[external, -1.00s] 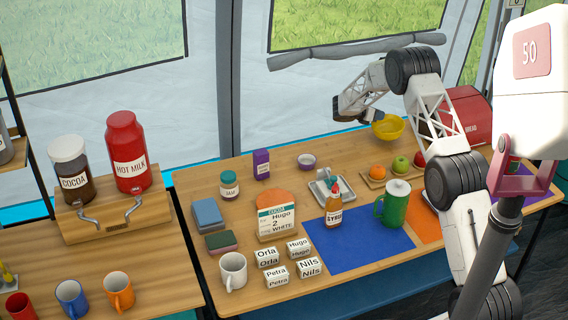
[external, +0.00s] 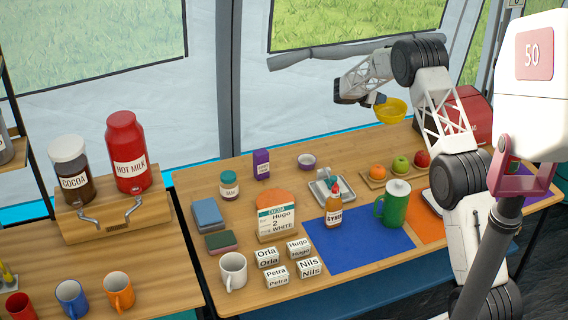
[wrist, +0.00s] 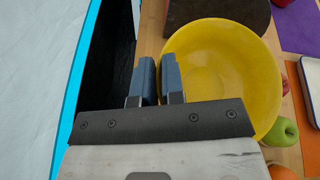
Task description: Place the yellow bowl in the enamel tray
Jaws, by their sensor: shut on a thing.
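The yellow bowl (external: 391,111) is held up above the back of the table, behind the fruit. In the wrist view the yellow bowl (wrist: 228,72) fills the middle right, with its left rim between my fingers. My gripper (external: 378,100) is shut on that rim; its blue-grey fingertips (wrist: 160,78) show in the wrist view.
A wooden board (external: 388,180) holds an orange, a green apple and a red apple. A syrup bottle (external: 334,208) stands in front of the tray, a green pitcher (external: 395,204) to its right. A red bread box (external: 468,112) is at back right.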

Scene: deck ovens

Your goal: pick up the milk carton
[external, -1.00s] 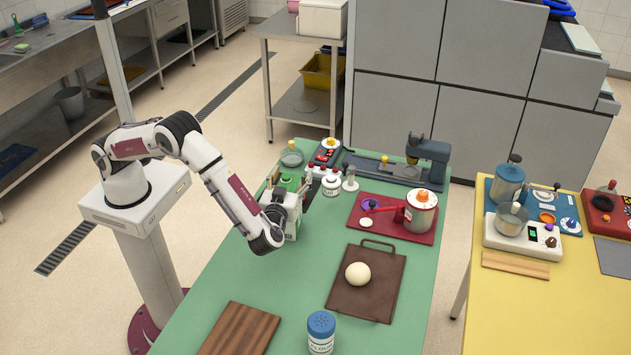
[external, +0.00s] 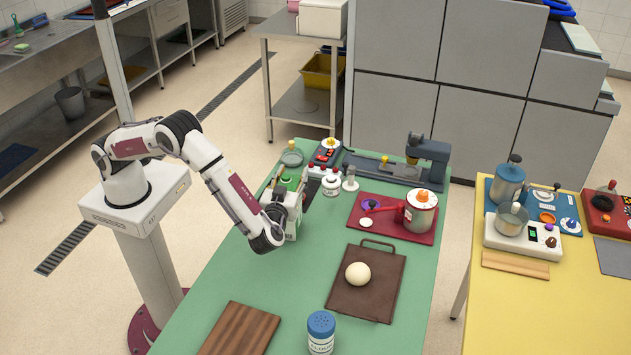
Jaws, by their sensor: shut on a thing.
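The milk carton (external: 290,182), with green on its upper part, is at the left edge of the green table, near the far end. My gripper (external: 291,196) is shut on it, and the gripper hides much of the carton. I cannot tell whether the carton's base touches the table.
Small white bottles (external: 331,185) stand close to the right of the carton. A red board (external: 398,232) with a pot (external: 420,211), and a brown board (external: 345,297) with a dough ball (external: 357,274), lie farther right. A blue-lidded shaker (external: 321,333) stands in front. The table's middle is clear.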

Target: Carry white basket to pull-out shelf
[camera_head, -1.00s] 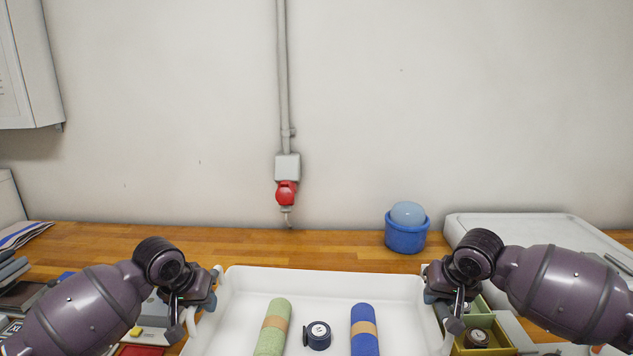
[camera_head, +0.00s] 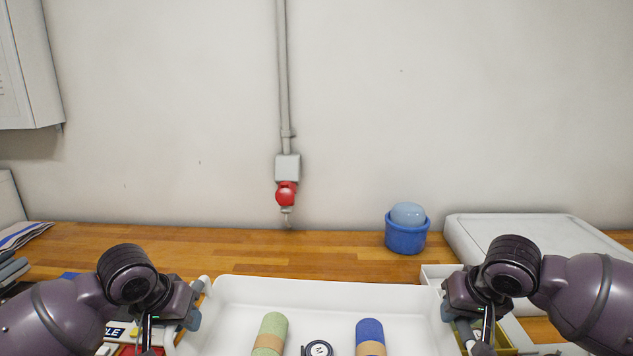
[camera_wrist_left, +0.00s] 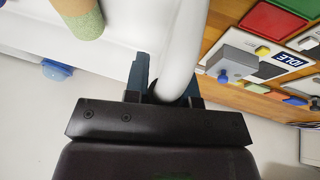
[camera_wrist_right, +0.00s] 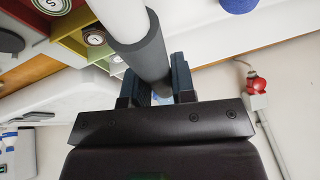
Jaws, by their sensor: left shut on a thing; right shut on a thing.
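The white basket (camera_head: 330,291) is at the bottom centre of the head view, held between my two grippers. In it lie a green roll (camera_head: 271,333), a blue roll (camera_head: 370,336) and a dark round item with a white face (camera_head: 318,348). My left gripper (camera_head: 190,312) is shut on the basket's left handle, a white bar (camera_wrist_left: 184,45) in the left wrist view. My right gripper (camera_head: 452,312) is shut on the right handle, which has a grey sleeve (camera_wrist_right: 145,52) in the right wrist view. The basket's near side is cut off. I cannot make out the pull-out shelf.
A wooden worktop (camera_head: 240,241) runs along the wall. A blue tub (camera_head: 406,236) stands on it right of centre, left of a large white lidded box (camera_head: 540,236). Coloured bins and a panel marked IDLE (camera_wrist_left: 287,62) lie beside the basket. A red socket (camera_head: 286,194) is on the wall.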

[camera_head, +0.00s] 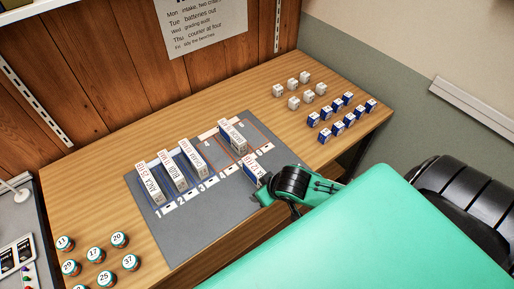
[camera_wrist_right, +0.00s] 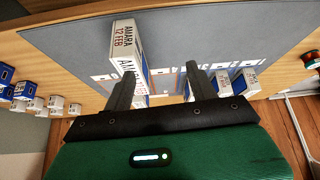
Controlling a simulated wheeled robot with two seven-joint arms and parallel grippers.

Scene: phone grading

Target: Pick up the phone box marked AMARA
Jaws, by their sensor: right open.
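The AMARA phone box (camera_wrist_right: 123,38) is a white box with red and dark lettering reading AMARA 12 FEB, in the right wrist view. It is upright, and one finger of my right gripper (camera_wrist_right: 160,68) partly covers it. The fingers stand apart, with the box at the left finger; I cannot tell if they touch. In the head view a white and blue box (camera_head: 252,172), likely the same one, stands on the grey mat (camera_head: 215,230) just beyond my right gripper (camera_head: 265,188). Its lettering is partly hidden there. My left gripper is not in view.
Three boxes (camera_head: 173,171) stand in numbered slots to the left, and another box (camera_head: 232,136) stands at the back of the mat. Small white cubes (camera_head: 294,102) and blue ones (camera_head: 338,118) sit at right. Numbered round tins (camera_head: 97,254) stand at front left.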

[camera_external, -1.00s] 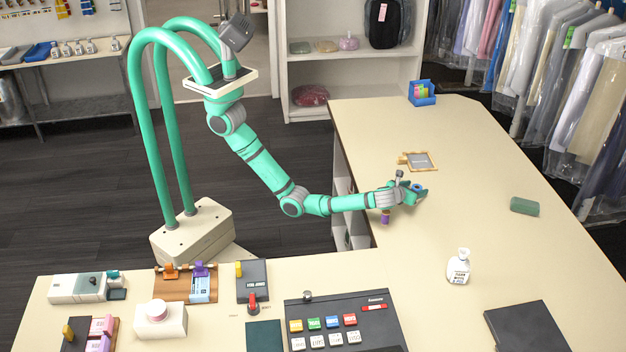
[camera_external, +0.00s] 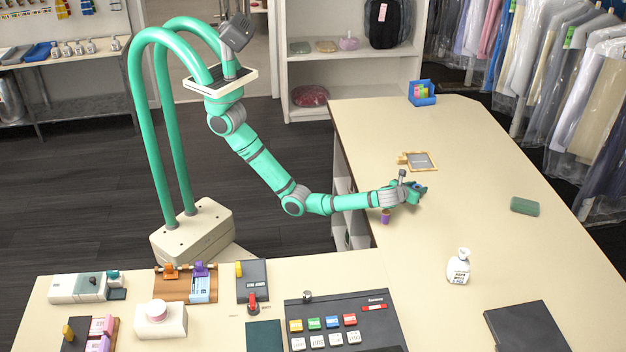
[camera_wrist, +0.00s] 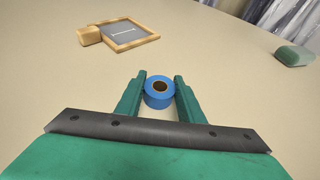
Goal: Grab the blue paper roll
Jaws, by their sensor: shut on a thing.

TO DO: Tally the lines in the entries above that hold the word "Target". Reply with nothing but that count.

RESPONSE BELOW: 2